- Given instruction
Go through the lines below and copy each one that holds the string "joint".

** BEGIN Source data **

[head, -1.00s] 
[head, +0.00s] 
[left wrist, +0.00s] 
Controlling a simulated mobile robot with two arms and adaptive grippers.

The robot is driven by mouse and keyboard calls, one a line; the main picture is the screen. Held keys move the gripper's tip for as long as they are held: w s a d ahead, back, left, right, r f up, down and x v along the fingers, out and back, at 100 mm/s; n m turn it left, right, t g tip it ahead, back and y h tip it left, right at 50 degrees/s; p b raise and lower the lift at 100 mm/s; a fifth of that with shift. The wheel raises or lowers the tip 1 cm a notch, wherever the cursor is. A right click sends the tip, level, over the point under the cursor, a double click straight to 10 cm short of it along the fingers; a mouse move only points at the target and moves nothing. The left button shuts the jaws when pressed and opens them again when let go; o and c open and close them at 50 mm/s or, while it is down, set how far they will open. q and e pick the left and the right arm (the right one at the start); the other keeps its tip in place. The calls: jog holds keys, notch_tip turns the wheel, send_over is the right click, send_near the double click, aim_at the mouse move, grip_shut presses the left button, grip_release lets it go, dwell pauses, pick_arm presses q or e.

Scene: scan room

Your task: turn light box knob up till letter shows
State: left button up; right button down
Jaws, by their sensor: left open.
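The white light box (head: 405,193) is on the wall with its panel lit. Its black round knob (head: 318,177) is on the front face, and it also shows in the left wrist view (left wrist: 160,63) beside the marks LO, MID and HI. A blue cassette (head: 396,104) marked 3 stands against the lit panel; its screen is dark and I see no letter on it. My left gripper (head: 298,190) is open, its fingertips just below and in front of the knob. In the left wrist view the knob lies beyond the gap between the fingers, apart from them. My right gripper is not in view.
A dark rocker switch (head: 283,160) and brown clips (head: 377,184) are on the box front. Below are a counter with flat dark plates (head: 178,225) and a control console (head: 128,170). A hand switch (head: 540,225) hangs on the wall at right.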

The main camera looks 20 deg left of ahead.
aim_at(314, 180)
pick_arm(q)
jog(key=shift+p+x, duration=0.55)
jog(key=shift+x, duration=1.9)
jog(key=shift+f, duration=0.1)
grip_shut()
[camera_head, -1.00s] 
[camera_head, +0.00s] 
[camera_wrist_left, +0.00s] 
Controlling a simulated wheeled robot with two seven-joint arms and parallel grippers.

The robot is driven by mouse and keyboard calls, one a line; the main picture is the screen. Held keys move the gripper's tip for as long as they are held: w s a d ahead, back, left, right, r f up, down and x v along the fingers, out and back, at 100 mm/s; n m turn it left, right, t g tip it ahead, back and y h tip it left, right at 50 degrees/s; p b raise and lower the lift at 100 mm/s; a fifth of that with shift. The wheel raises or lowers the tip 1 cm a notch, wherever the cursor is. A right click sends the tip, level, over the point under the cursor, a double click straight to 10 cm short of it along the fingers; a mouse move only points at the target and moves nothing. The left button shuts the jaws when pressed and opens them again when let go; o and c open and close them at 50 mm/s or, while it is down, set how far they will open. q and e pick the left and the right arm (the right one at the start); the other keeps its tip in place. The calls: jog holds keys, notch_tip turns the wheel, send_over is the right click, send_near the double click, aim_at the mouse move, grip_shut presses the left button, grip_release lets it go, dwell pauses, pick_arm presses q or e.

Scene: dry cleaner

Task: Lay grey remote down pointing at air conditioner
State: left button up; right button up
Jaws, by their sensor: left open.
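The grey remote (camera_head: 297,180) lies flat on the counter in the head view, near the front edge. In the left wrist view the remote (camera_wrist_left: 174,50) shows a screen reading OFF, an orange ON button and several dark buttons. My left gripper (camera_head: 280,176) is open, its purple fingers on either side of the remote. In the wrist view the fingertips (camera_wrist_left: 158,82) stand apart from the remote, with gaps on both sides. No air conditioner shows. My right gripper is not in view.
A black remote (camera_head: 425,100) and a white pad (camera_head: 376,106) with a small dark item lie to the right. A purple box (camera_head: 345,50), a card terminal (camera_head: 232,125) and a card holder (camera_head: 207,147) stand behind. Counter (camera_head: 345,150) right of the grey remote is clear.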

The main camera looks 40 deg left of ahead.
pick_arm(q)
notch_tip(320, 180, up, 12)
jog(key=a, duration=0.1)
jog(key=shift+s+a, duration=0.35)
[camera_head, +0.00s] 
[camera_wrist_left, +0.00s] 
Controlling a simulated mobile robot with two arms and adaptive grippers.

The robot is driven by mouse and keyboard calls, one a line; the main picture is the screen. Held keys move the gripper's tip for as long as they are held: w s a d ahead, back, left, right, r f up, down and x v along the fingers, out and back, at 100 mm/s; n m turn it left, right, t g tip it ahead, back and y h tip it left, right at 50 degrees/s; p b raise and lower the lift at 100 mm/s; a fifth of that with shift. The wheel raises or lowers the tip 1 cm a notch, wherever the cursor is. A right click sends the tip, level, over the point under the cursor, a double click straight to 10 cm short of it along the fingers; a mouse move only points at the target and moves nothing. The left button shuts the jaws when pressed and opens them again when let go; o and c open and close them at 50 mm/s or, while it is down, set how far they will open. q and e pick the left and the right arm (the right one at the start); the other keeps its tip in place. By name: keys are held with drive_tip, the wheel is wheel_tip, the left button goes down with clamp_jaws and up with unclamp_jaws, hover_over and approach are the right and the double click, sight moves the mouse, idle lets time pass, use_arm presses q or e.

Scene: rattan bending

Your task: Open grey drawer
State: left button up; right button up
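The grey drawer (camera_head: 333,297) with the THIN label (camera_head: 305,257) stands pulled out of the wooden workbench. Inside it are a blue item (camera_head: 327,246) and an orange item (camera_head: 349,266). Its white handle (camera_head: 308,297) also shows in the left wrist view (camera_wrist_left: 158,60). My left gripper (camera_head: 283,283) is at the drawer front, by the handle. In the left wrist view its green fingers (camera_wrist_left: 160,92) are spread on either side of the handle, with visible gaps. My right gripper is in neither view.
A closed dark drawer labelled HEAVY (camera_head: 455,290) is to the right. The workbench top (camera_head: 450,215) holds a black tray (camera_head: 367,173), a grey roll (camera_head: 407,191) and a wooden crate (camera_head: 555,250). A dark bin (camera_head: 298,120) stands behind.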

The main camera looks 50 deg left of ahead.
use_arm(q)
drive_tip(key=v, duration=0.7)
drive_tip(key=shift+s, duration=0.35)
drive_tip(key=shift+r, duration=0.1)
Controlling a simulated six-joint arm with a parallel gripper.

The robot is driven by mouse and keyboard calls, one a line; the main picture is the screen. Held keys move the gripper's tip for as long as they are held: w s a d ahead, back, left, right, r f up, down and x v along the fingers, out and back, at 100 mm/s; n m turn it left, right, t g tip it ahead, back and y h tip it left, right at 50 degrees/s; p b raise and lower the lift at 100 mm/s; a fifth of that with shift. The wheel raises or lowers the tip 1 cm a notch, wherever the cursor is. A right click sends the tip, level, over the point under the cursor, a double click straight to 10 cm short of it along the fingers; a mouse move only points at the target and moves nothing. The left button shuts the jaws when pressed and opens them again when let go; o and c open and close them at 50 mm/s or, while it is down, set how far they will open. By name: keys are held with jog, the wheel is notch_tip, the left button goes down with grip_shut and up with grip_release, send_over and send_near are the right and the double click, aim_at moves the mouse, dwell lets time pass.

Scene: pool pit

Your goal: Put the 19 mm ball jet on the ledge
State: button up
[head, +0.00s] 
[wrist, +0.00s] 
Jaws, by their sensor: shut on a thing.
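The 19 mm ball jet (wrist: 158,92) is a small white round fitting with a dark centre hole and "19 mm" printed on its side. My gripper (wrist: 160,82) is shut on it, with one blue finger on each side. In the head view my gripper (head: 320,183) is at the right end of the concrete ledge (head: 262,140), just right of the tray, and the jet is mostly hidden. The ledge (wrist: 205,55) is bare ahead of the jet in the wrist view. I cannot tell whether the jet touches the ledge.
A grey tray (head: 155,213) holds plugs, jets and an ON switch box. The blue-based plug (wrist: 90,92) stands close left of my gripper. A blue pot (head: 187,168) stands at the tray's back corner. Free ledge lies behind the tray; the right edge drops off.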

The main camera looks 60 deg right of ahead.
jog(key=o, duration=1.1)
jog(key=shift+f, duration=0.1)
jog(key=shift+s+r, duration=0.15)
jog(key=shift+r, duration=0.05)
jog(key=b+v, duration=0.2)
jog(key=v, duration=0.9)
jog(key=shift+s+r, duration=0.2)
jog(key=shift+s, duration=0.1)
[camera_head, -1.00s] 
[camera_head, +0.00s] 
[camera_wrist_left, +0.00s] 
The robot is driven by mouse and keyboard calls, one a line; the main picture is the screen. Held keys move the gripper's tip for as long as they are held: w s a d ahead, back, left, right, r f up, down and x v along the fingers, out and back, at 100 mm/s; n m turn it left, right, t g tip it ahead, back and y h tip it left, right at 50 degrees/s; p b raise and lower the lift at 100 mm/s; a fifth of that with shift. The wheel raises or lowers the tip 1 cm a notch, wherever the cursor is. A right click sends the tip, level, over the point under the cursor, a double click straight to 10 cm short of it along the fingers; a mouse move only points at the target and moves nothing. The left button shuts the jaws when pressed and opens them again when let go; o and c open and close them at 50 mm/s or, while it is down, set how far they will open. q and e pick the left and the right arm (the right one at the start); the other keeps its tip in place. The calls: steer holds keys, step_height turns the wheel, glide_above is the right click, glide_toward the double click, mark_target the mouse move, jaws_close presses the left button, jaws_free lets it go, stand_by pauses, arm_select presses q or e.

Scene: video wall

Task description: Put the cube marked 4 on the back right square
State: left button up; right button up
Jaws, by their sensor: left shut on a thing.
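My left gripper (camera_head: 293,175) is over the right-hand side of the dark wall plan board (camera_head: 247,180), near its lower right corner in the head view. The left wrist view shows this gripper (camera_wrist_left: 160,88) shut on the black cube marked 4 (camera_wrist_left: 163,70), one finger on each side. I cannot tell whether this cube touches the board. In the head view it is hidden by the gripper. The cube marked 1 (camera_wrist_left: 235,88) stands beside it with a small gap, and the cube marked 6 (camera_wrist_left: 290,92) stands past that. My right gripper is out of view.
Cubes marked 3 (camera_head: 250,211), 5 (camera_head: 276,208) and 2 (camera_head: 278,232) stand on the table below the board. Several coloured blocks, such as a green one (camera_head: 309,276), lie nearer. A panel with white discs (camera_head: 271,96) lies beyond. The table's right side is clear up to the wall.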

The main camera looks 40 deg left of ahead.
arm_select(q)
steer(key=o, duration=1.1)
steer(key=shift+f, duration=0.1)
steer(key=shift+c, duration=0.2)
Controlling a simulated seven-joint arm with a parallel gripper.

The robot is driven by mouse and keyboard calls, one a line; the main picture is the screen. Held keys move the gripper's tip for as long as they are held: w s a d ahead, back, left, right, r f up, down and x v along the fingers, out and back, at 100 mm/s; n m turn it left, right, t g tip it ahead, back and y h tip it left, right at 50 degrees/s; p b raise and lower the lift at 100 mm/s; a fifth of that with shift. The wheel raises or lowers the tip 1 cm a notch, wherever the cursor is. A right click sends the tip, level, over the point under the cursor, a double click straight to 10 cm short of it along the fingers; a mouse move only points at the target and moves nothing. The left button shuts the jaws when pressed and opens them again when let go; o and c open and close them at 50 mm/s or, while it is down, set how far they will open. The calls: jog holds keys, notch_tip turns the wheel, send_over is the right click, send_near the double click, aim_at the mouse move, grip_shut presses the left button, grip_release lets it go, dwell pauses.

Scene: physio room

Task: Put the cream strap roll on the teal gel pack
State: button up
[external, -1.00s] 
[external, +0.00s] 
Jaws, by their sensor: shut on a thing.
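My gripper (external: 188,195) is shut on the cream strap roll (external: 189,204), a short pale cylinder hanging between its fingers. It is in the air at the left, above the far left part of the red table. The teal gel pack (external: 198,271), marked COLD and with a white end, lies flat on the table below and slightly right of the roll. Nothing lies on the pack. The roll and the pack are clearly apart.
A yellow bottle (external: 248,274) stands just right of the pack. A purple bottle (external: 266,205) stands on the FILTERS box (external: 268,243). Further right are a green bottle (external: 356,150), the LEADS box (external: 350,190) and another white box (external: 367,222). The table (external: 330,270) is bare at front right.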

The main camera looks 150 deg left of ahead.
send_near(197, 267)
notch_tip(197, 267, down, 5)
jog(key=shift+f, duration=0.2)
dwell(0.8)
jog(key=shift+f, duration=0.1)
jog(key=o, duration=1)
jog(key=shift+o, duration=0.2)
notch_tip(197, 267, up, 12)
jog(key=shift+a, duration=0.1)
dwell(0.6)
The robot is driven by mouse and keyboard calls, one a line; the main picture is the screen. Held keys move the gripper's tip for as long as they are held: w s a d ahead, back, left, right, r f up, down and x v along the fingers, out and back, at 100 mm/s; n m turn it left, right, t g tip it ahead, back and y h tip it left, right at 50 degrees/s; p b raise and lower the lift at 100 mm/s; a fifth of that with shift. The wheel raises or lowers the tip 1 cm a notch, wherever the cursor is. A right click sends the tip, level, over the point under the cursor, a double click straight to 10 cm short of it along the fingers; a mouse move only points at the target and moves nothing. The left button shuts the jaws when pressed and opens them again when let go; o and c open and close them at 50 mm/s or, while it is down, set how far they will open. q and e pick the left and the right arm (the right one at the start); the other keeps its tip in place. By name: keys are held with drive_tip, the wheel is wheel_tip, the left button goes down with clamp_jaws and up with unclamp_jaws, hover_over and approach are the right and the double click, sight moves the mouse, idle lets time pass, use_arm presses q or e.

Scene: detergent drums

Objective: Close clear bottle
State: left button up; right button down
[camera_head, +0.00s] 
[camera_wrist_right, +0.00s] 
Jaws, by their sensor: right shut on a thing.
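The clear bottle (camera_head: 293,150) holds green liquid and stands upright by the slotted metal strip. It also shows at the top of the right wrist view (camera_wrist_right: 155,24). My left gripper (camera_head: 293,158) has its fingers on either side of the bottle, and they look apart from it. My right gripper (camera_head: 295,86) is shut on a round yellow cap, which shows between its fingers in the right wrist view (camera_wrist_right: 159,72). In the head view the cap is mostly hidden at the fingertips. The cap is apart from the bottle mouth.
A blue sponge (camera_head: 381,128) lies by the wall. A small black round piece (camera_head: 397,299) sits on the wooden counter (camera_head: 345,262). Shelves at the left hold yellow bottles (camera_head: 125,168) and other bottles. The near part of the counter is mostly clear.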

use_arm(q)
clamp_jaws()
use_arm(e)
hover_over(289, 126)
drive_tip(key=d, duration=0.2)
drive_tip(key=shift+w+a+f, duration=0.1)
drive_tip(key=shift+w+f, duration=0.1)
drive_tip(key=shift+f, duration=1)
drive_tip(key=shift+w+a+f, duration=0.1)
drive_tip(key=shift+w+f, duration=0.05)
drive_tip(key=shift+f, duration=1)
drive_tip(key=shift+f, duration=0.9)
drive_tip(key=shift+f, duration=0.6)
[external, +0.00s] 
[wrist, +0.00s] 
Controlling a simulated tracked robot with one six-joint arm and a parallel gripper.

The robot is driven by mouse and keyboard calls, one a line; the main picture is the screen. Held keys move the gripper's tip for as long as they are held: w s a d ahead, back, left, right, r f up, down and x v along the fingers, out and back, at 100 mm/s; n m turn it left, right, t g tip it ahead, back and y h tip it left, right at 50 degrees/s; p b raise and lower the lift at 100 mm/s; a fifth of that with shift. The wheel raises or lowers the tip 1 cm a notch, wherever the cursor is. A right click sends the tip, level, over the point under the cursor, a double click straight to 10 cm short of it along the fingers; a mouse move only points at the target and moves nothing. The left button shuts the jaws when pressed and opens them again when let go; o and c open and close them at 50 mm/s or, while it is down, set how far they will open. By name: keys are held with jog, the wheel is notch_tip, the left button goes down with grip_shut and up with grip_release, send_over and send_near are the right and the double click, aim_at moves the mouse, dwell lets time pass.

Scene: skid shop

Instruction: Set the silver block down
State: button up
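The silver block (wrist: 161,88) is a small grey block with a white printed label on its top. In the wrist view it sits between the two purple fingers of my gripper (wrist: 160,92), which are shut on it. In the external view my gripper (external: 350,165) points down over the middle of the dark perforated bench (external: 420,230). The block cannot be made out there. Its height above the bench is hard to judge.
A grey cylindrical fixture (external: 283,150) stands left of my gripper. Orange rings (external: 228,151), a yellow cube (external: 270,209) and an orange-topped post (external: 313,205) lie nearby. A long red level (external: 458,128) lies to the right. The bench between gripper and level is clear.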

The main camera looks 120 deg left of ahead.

** END Source data **

- Output for this task
Controlling a simulated wheeled robot with two seven-joint arms and parallel grippers.
Controlling a simulated six-joint arm with a parallel gripper.
Controlling a simulated seven-joint arm with a parallel gripper.
Controlling a simulated tracked robot with one six-joint arm and a parallel gripper.

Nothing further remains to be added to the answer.